On Payoff in Eudora Welty and James Baldwin’s Works

Written in September 2016. 

In several writing classes I have taken thus far, the idea of ‘payoff’ has been discussed thoroughly and in many different ways. In my understanding of it, it has come to mean not necessarily giving an expected ending but not deviating from the story’s innate trajectory. I find different yet similar payoffs in “A Worn Path” by Eudora Welty and “Exodus” by James Baldwin that helped me realize what kind of payoffs I want to provide not only to the reader but also to myself in my writing.

Welty’s story opens with description of the main character, Phoenix, and the beginning of her journey to town yet ends with the image of Phoenix leaving the town. Despite this vague description, a lot happens in between in terms of plot, dialogue, and description in which Phoenix is slowly built in front of the reader’s eyes before we reach the point of no return. At first glance, I found the climactic reveal of Phoenix’s grandson being dead as a complete surprise, a jolt in the story, but when I looked at it again I realized this was the payoff the story was striving toward: without this moment, Phoenix’s arc is not complete, and our knowledge of Phoenix remains incomplete also: “Yes.
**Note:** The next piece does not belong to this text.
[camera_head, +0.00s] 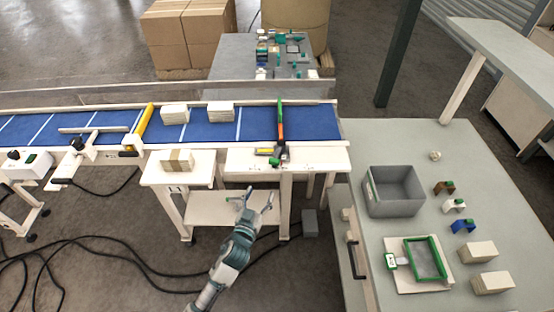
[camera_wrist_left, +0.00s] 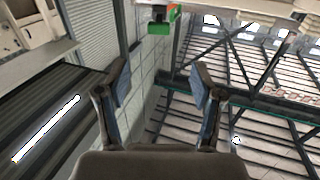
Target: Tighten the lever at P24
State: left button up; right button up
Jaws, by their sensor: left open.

Swallowed lye. when was it?—January—two-three years ago—” (Welty 287) creates a depth to Phoenix that changes the way we have seen every action and utterance from her. Our slow realization mirrors Phoenix’s in realizing why she came to town at all, yet she remains unseeing of the true circumstances around her visit. For the reader, this realization comes to a head when Phoenix opens up with a big monologue of sorts:

“My little grandson, he sit up there in the house all wrapped up, waiting by himself…We is the only two left in the world. He suffer and it don’t seem to put him back at all. He got a sweet look. He going to last…I not going to forget him again, no, the whole enduring time…” (Welty 288).
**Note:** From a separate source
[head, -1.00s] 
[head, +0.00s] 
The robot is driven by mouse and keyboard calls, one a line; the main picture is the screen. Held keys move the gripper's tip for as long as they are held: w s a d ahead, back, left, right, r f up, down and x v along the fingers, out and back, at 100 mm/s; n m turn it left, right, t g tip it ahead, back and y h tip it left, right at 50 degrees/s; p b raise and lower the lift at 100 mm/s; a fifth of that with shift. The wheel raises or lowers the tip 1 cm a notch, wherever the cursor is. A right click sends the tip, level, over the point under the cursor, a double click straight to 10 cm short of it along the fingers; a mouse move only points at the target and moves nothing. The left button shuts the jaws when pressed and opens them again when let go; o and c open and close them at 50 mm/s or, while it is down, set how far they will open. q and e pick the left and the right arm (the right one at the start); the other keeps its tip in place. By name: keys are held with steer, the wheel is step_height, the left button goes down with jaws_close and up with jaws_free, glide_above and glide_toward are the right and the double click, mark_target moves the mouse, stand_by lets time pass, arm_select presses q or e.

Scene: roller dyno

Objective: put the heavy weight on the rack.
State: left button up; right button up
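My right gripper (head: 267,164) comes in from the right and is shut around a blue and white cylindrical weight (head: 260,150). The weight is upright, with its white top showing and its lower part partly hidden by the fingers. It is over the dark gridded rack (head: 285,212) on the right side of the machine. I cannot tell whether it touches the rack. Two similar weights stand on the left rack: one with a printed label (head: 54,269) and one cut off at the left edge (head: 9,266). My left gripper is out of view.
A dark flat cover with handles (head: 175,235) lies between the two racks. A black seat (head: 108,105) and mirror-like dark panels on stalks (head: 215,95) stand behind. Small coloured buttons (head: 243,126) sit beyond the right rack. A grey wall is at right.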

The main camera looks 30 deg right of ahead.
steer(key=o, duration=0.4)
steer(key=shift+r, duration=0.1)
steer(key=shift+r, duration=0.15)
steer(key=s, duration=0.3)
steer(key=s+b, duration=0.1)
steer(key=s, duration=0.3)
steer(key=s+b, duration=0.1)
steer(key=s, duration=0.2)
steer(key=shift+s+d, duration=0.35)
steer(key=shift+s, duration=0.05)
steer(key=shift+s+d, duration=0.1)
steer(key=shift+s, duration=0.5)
This moment is the slow descent into the reader understanding that Phoenix, even how brave she has been throughout the story and her journey, is still human, has her flaw where she does not acknowledge what is perhaps the truth that everyone else knows about her grandson. The payoff in this moment is bittersweet; it does not send the reader off into Phoenix’s happy ending, but it does help us relate to her on both a sympathetic and empathetic level. Without Welty including these two specific moments, this would be a completely different story with a different or perhaps no payoff moment.
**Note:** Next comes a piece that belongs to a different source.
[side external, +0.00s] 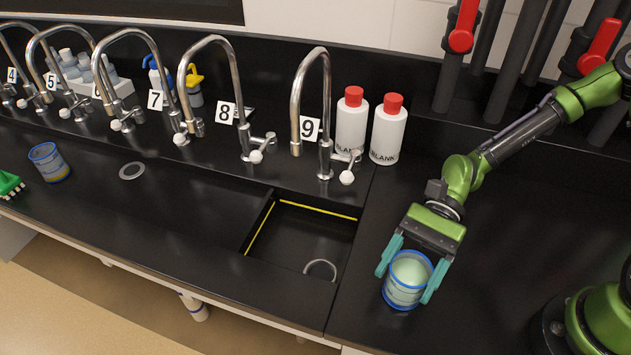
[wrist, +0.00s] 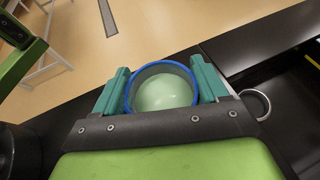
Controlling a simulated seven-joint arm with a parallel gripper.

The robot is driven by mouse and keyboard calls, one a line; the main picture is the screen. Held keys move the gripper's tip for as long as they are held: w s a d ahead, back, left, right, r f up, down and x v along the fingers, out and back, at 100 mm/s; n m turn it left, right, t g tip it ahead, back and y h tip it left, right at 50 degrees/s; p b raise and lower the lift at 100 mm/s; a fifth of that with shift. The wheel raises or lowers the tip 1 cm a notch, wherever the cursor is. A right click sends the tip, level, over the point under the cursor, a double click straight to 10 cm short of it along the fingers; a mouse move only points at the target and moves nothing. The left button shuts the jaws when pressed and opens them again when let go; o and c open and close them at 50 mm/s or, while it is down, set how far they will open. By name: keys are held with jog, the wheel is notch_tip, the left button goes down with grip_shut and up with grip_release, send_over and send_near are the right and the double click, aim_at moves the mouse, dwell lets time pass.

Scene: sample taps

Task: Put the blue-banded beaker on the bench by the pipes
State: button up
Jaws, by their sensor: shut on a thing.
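The blue-banded beaker (side external: 404,285) is clear with a blue rim and holds pale green liquid. It is upright at the black bench (side external: 480,300) right of the sink, below the pipes (side external: 490,40). My gripper (side external: 410,270) is shut on it, one teal finger on each side. I cannot tell whether its base touches the bench. In the wrist view the beaker (wrist: 163,92) sits between the two fingers. A second blue-rimmed beaker (side external: 50,165) with yellowish contents stands far left on the bench.
The sink (side external: 300,235) with a yellow-lined edge lies left of my gripper. Curved taps (side external: 310,90) and two red-capped white bottles (side external: 388,130) stand behind. A green brush (side external: 8,184) lies far left. Bare bench lies between my gripper and the pipes.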

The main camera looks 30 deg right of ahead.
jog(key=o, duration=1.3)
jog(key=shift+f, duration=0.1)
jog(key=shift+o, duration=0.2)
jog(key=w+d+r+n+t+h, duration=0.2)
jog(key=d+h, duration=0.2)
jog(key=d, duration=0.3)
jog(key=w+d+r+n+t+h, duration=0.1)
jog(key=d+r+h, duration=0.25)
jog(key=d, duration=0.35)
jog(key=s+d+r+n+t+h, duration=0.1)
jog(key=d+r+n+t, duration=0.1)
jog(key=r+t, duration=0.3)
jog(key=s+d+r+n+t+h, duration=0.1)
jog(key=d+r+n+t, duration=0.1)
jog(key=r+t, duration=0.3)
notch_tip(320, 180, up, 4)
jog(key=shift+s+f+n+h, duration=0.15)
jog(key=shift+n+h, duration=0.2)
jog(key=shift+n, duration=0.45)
James Baldwin’s payoff in his short story “Exodus” differs in its culminating circumstances yet provides that seem bittersweet yet satisfying feeling that Welty’s “A Worn Path” does. His story is split into two parts: first with Florence reflecting on her mother’s past and second with Florence’s actual act of leaving. For the reader, throughout the whole story we understand that Florence will be leaving home, yet the unspoken words between Florence, her mother, and her brother Gabriel are what keeps us rooted to the moment and invested in Florence’s journey from her initial, formal announcement to her mother—“Ma…I’m going. I’m a-going in the morning” (Baldwin 4)—to her mother “grant[ing] Florence the victory—with a promptness which had the effect of making Florence, however dimly and unwillingly, wonder if her victory was real” (Baldwin 6). What transpires in between though, the moment of payoff, is when Florence “look[s] away from her mother…catching her breath, looking outward through the small, cracked window” where “outside, beyond the slowly rising mist, and farther off than her eyes [can] see, her life await[s] her” (Baldwin 6). This moment astronomically alters how the reader approaches the story from then on because now we as the reader have a way to connect to Florence. Even if we do not agree with her actions, this moment defines why she is leaving her mother and her brother, what draws her to the outside world is perhaps to escape but mostly to live the life she wants to live, a very human cause that is not necessarily surprising but satisfies the reader all the same.

In thinking about the similarities between Welty and Baldwin’s payoffs, I cannot help but think the real reason humans desire payoff is not to have the easy ending but to have the simple ending, the ending that must transpire organically from the events of the story and the journeys of the character or characters. Payoff is not to sedate the reader or the audience in a work of fiction or a play but rather to revitalize them, to get them to think about their own humanity. We often forget, in light of our technological advances, that we are creatures too, who ultimately want the same, simple things: food, shelter, water, safety, and of course, love. Phoenix loves her grandson so much that she refuses to see him as anything but alive; Florence loves her family but understands to stay with them is to ignore her own basic needs and her own desire to go off, even if that means looking back on this moment and feeling something differently on her deathbed than when she first left. These payoffs remind us of our own individual humanity and how that fits in with the rest of our fellow humans.

In thinking about my own personal writing, I feel as though I have overlooked payoff and shrugged it off, thinking it meant something else. As I grow as a writer, I’m beginning to see that payoff means asking the difficult questions and still having the reader or the audience feel satisfied at the conclusion of the story, regardless if the story ends happily or tragically. I oftentimes go immediately for the kill—literally—with characters instead of seeing them develop to their own innate endings. More and more with my most recent writing, I feel as though I am finally allowing the story the payoff it is asking for, rather than forcing it.